▶ [DATA EXCERPT]:
==*==

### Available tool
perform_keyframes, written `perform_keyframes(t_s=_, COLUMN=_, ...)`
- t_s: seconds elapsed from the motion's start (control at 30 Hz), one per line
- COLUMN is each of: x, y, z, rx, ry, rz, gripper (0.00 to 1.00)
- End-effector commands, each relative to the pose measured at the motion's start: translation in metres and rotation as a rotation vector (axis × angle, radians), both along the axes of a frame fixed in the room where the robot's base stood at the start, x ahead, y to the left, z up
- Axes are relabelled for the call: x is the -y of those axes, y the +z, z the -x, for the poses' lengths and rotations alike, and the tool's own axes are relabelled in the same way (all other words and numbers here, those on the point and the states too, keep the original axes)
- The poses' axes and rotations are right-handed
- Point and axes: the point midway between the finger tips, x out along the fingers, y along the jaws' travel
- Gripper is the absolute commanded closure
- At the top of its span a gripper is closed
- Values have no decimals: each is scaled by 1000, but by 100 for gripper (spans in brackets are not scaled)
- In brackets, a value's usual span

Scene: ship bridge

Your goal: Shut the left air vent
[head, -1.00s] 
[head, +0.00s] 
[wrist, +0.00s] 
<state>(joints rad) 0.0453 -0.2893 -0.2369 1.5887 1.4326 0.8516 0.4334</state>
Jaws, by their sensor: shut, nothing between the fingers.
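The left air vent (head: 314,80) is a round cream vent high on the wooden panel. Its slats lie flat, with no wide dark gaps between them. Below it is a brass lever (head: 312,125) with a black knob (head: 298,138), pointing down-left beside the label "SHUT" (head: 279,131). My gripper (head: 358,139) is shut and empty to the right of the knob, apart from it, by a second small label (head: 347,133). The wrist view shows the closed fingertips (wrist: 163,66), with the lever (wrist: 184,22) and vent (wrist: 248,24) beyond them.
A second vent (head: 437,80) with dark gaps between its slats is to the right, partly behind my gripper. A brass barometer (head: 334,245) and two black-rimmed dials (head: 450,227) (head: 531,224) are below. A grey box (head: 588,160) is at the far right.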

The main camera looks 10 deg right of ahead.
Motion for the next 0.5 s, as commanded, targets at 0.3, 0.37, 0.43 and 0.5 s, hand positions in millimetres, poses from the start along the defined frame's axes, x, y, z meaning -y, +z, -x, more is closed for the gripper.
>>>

==*==

▶ [PROBLEM REQUIREMENTS]:
Your task is to repeat every line exactly.

▶ [RESPONSE]:
### Available tool
perform_keyframes, written `perform_keyframes(t_s=_, COLUMN=_, ...)`
- t_s: seconds elapsed from the motion's start (control at 30 Hz), one per line
- COLUMN is each of: x, y, z, rx, ry, rz, gripper (0.00 to 1.00)
- End-effector commands, each relative to the pose measured at the motion's start: translation in metres and rotation as a rotation vector (axis × angle, radians), both along the axes of a frame fixed in the room where the robot's base stood at the start, x ahead, y to the left, z up
- Axes are relabelled for the call: x is the -y of those axes, y the +z, z the -x, for the poses' lengths and rotations alike, and the tool's own axes are relabelled in the same way (all other words and numbers here, those on the point and the states too, keep the original axes)
- The poses' axes and rotations are right-handed
- Point and axes: the point midway between the finger tips, x out along the fingers, y along the jaws' travel
- Gripper is the absolute commanded closure
- At the top of its span a gripper is closed
- Values have no decimals: each is scaled by 1000, but by 100 for gripper (spans in brackets are not scaled)
- In brackets, a value's usual span

Scene: ship bridge

Your goal: Shut the left air vent
[head, -1.00s] 
[head, +0.00s] 
[wrist, +0.00s] 
<state>(joints rad) 0.0453 -0.2893 -0.2369 1.5887 1.4326 0.8516 0.4334</state>
Jaws, by their sensor: shut, nothing between the fingers.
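The left air vent (head: 314,80) is a round cream vent high on the wooden panel. Its slats lie flat, with no wide dark gaps between them. Below it is a brass lever (head: 312,125) with a black knob (head: 298,138), pointing down-left beside the label "SHUT" (head: 279,131). My gripper (head: 358,139) is shut and empty to the right of the knob, apart from it, by a second small label (head: 347,133). The wrist view shows the closed fingertips (wrist: 163,66), with the lever (wrist: 184,22) and vent (wrist: 248,24) beyond them.
A second vent (head: 437,80) with dark gaps between its slats is to the right, partly behind my gripper. A brass barometer (head: 334,245) and two black-rimmed dials (head: 450,227) (head: 531,224) are below. A grey box (head: 588,160) is at the far right.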

The main camera looks 10 deg right of ahead.
Motion for the next 0.5 s, as commanded, targets at 0.3, 0.37, 0.43 and 0.5 s, hand positions in millimetres, poses from the start along the defined frame's axes, x, y, z meaning -y, +z, -x, more is closed for the gripper.
>>>

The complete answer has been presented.